Eli Manning, whose stunning lack of personality is as integral to his public image as that slack-jawed gaze, has always seemed more likely to get caught licking a football to see if it tastes like bacon than to be accused of running a criminal enterprise.
But three years ago the New York Giants’ quarterback was sued for orchestrating a fake memorabilia scam and last week “proof” appeared to surface. Turns out, even goobers can be (alleged) crooks.
Manning, for his part, denies it all. On Thursday, he spoke publicly about the accusations and addressed recent comments from New Jersey governor Chris Christie, who called him a “liar.”
“I will say I have never done what I have been accused of doing,” Manning said, declining to go into much detail. “I have no reason nor have I had any reason to do anything of that nature. I have done nothing wrong and I have nothing to hide, and I know when this is done everyone will see it the same way.”
Filed by New Jersey sports-memorabilia collector Eric Inselberg in 2014, the lawsuit against Manning and others in the Giants organization resurfaced this month after emails appeared to show Manning admitting the con.
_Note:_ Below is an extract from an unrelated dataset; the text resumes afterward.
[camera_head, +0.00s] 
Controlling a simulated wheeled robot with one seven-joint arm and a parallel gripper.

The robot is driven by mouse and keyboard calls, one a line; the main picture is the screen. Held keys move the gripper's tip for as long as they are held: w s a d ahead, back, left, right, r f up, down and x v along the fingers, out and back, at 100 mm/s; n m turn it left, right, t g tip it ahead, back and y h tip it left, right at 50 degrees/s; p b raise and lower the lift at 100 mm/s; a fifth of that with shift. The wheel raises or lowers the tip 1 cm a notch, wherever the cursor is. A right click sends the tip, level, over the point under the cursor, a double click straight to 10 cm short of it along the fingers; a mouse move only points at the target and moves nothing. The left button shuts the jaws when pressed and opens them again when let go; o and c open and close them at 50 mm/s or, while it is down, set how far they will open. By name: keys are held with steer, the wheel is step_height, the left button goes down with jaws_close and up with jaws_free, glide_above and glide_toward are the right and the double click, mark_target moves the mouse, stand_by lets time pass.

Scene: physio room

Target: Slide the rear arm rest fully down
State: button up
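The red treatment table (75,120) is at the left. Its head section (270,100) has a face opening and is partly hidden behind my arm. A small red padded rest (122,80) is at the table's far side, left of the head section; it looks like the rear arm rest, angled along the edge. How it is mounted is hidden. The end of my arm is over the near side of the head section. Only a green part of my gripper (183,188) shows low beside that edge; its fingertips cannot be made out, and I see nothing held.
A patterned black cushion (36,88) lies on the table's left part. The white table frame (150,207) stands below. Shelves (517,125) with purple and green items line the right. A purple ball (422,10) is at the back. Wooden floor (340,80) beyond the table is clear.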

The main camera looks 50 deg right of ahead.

Last week, the New York Post reported that new court documents included an email from Manning to an equipment manager asking for “2 helmets that can pass as game used.” Manning said the message was taken out of context.
The renewed interest in the case led Christie to weigh in while guest-hosting Boomer & Carton on WFAN. “He got caught,” Christie said, referring to “the liar Eli Manning.”
A liar himself, who has also been caught, Christie knows of what he speaks. But Manning refused to dignify the governor’s insult on Thursday.
“I can’t get concerned with that,” he said of Christie’s remarks. “I think, again, my track record speaks for itself and so do the Giants, their history, and their history of doing things the right way speaks for itself.”
The civil racketeering suit is set to go to trial in September, just as the Giants’ season begins.